Programlama öğrenmeye karar verdiğim zaman ilk işim İstihza diye şeker gibi bir siteden Python öğrenmeye çalışmak olmuştu. Bu benim için cidden uzun bir süreçti. Çok çok basit şeyleri dahi anlayamamış, sonra “Aman başlarım böyle işe” diye isyan edip programlamaya bütün hevesimi kaybetmiştim.

Epey uzun bir süre sonra tekrar hevesimi toplayınca bir ay boyuna her gün Fırat Özgül’ün insanlığa armağanı İstihza’yı günde yaklaşık bir on saat okudum. Bu esnada önce kız arkadaşım beni terk etti, sonra babam beni evden attı, sokaklarda para dilendim ve en nihayetinde torbacılığa başladım ancak ertesi gün şafak operasyonuyla uyandım. Tabii inanıp inanmamak size kalmış ama kendimi öylesine bu işe kaptırmıştım ki pek çok şeyi ihmal etmiştim. O zaman kadar üstten ders alacak kadar başarılı bir öğrenci olan ben Python sevdası yüzünden üç ders bırakmıştım.

Bu sizin gözünüzü korkutmuş olabilir. Valla yazarken benim de gözüm korktu, ne diyeyim. Ama bir de hikayenin devamını dinleyin; aylar sonra Ruby öğrenmem gerektiği zaman sizce ne kadar vakit harcadım? İki gün! İki gün sonra çatır çatır “Matz heika banzai!” diye bağırarak Ruby yazıyordum.

Ruby ile Python’un birbirine yakın diller olduğunu düşünüyorsanız, bu yüzden Python bilenin Ruby bileceğini düşünüyorsanız gayet doğru düşünüyorsunuz. Aynı şey Ruby’den Python’a geçerken de geçerli. Ama ki ben eğer programlamaya Python ile değil de Ruby ile başlasaydım, belki iki ayda zor öğrenmiş olabilirdim.

Buradan ne çıkarabilirsiniz? Metrobüs’ün insanlık haklarına aykırı bir işkence aleti olduğunu mu? Tabii ki değil, zaten bu nereden girdi ki araya? Şunu diyecektim; programlama belli bir dili öğrenmekten ziyade “genel programlama mantığını” kavramakla ilişkilidir. Siz bir dilin mantığını kavrayınca, aslında pek çok dilin de mantığını anlamış olacaksınız.

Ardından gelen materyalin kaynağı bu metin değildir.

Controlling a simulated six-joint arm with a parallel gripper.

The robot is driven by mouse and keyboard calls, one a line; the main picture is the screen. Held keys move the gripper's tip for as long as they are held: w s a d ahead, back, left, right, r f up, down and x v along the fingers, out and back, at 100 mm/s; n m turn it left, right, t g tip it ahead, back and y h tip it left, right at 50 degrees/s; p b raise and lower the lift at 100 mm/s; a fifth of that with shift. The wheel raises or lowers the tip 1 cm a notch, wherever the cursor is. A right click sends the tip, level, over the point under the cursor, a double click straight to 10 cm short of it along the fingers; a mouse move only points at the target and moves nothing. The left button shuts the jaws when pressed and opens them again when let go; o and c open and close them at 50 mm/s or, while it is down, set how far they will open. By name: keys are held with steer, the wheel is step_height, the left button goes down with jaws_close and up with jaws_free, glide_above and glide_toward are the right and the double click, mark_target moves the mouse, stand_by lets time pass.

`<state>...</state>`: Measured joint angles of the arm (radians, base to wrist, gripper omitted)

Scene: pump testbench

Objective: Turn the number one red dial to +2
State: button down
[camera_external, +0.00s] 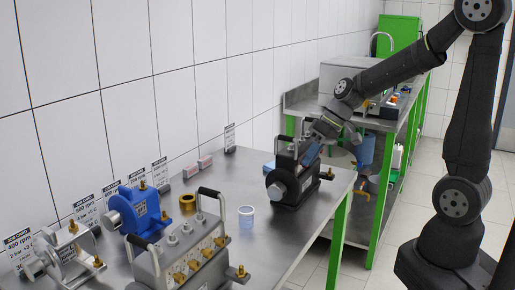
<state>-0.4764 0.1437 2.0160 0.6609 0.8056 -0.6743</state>
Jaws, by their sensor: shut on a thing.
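No red dial and no number one can be made out in this view. My gripper (312,151) reaches down from the upper right to the top of the black pump (293,196), beside its upright black handle. It is shut on something small there, which the fingers hide; I cannot tell whether it is a dial. The black pump stands on the steel bench (300,238), with a round silver face at its left and a brass fitting at its right.
A blue pump (140,211), a grey machine with several brass fittings (190,256) and a silver pump (62,255) stand nearer. Job cards line the wall.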

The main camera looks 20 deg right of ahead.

Bu yüzden “Programlamaya neyle başlayayım abi?” diye bana gelip soracak olursanız eğer, ben size derim ki ne ilginizi çekiyorsa onunla başlayın. Kolay ya da zor, seçin birisini gitsin. Yanlış bir tercih yok, sonra nasıl olsa başka diller de öğreneceksiniz.

Çoğu kişi benim çok fazla dil değiştirmemi eleştirir. Sahiden de öyledir, iki ayda iki dil öğrendiğim olmuştu. Ama şöyle bir şeyin farkındayım, bir dili öğrendiğim zaman başka bir dilde de kendimi geliştirmiş oluyorum. Mesela Rust isminde bir ömür törpüsünün kitabını okuyunca genel programlama becerilerimin geliştiğini hissetmiştim. En sonunda “Ben hiçbir şey bilmiyormuşum meğer!” diye ani bir aydınlanma yaşamış, bundan dolayı beni kötü hissettirdiği için Rust’ı uzun süreliğine bırakmıştım.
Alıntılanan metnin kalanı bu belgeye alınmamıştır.